Saturday, February 26, 2005

Momentum Building Against Database Aggregation of Personal Data? 

In his blog today, Canadian technology lawyer Rob Hyndman asks: "Momentum Building Against Database Aggregation of Personal Data?"

I'm very interested to see how the latest round of incidents are going to play out in the United States. Apparently the Bank of America incident specifically involves the personal information of US legislators who carry a special Visa card for government employees. This may hit a little close to home for those with their hands on the levers of power.

There's an interesting dynamic in the United States at the moment. Consumers are increasingly worried about identity theft. The growth of this sort of crime is spurred by the inadequate security of personal information and security breaches (such as Choice Point and BoA). Agglomerating all this sensitive financial information by data aggregators dramatically increases the risk of significant consequences if security is breached.

But, at the same time, there is pressure to have higher quality personal information available to so-called legitimate businesses, such as credit grantors.

This data is also used to prevent credit fraud (see PIPEDA and Canadian Privacy Law: Identity-verifying questions are getting personal). Biometrics and big databases can also be used to positively verify the identity of those applying for credit. If, for example, there were a reliable database of biometric identifiers available to financial institutions, a credit card company can make sure that someone applying for credit in the name of Bob Smith is the Bob Smith and not someone who happened to snatch a pre-approved credit card mailout from Bob's mailbox.

(As an aside, I think that ID theft would drop dramatically if it were illegal to open a credit facility for anybody whose identity is not positively identified.)

There's also a sense that these databases are useful to prevent terrorism and lesser crimes. They are routinely used to run background checks and, according to Choice Point, law enforcement are significant customers of these systems. There will be continued pressure to make these databses available for such use.

We will never see the end of these databases, but I am waiting to see how the contrary pressures will eventually play out.

So what's the solution? I think the ten principles from the Canadian Standards Association Model Code for the Protection of Personal Information are a good start (see the Code as Schedule I to PIPEDA), coupled with a positive obligation to report any breach of security related to one's personal information.

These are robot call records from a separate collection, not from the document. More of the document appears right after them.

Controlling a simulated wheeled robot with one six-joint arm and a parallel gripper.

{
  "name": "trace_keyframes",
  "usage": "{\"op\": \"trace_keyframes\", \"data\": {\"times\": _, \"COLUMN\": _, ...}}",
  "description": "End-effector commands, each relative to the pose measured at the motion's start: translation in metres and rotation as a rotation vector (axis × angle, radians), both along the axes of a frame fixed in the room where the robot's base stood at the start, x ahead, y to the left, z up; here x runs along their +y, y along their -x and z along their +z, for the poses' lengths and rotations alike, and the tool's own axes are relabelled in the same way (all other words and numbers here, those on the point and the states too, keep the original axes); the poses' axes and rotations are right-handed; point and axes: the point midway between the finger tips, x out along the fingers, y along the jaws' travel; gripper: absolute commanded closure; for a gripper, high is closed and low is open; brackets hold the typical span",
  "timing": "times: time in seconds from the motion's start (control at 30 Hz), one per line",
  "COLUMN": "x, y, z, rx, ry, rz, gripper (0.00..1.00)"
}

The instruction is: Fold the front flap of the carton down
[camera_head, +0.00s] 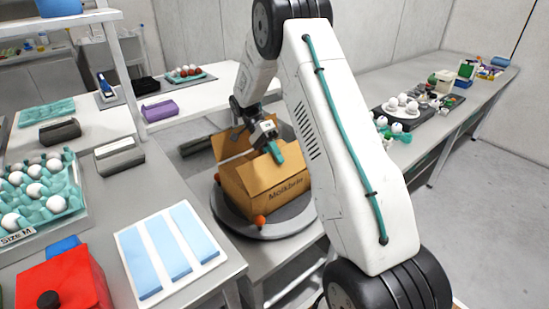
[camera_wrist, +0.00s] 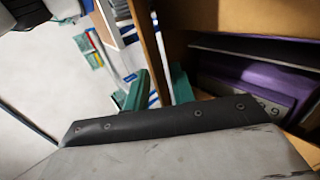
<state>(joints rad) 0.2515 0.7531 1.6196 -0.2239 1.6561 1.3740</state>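The brown cardboard carton (camera_head: 288,190) with printed lettering stands on a round grey turntable. A flap (camera_head: 229,145) stands up at its back left, and another cardboard panel leans along the near side of its top. My gripper (camera_head: 272,150) is at the top of the carton, with one teal finger showing there. In the wrist view my gripper (camera_wrist: 159,88) has its two teal fingers apart. A cardboard edge (camera_wrist: 153,50) runs between them; I cannot tell whether they touch it. A purple box (camera_wrist: 245,88) lies inside the carton. My arm hides the carton's right side.
A bench at right carries a tray of white eggs (camera_head: 401,116).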

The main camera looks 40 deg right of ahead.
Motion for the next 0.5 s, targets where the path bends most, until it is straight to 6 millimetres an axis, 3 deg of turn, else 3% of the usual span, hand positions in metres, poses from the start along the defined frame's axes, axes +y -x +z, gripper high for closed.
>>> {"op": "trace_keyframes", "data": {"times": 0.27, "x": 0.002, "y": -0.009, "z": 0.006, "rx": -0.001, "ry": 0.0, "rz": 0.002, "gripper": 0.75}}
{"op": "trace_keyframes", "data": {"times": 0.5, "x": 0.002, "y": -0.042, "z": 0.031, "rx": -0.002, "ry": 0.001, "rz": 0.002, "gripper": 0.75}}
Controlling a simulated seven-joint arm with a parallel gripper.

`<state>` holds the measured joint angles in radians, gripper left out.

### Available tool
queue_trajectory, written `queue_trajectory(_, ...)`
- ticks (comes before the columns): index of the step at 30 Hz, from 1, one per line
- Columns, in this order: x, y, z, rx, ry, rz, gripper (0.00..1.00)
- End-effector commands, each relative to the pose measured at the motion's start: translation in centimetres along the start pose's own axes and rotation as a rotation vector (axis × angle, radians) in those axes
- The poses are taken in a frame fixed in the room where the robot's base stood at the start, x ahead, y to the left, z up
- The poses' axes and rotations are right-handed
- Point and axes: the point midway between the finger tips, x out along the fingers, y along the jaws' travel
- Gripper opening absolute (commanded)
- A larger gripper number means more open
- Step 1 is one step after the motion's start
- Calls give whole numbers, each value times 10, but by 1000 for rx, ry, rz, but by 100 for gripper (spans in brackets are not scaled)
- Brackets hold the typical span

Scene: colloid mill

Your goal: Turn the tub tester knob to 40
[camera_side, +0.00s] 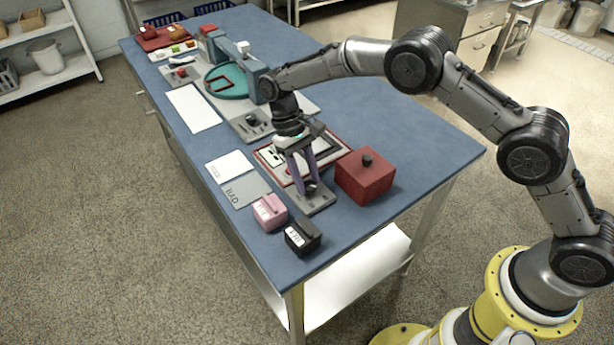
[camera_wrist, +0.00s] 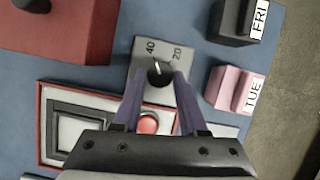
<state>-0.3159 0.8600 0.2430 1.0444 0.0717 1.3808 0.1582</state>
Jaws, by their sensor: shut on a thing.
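The tub tester knob (camera_wrist: 159,70) is black and round with a pale pointer mark, on a grey panel (camera_wrist: 141,63). The panel shows a "40" at its left and a "20" at its right. The pointer seems to lie between the two numbers; its exact reading is too small to tell. My gripper (camera_wrist: 159,80) has its two purple fingers shut on the knob, one on each side. In the side view my gripper (camera_side: 311,187) points down onto the small grey panel (camera_side: 313,204) near the table's front, and the fingers mostly hide the knob.
A red box (camera_side: 365,178) with a black knob stands close at right. Pink (camera_side: 270,212) and black (camera_side: 302,237) day-labelled blocks sit near the front edge. A red-framed board with a red button (camera_wrist: 148,123) lies beside the panel. Grey "BAD" card (camera_side: 243,190) lies left.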

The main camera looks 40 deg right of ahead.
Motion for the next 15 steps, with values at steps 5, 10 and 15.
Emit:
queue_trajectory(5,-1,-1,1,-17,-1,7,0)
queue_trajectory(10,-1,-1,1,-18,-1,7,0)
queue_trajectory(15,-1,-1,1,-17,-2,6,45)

  • Individuals should have a right to know what their personal information will be used for.
  • Organizations should not be able to collect information (from any source) unless the individual consents. For example, a credit grantor should not run a credit check without the consent of the individual and a data aggregator should not relese the credit report unless it has confirmation that the individual has consented.
  • Public records should not be "mined" for collateral uses unrelated to the purpose of the original record unless the individuals concerned have consented.
  • Individuals should have access to all their records, including information about to whom they have been disclosed. This should be provided free of charge by data aggregators as a cost of doing business.

The exceptions to the ten principles of the CSA Model Code that are in PIPEDA are generally sensible, recognizing that there are circumstances where consent should not be required or where access can be denied.

But will the US implement anything like this on a national basis? Probably not, but if they want my opinion they are welcome to it.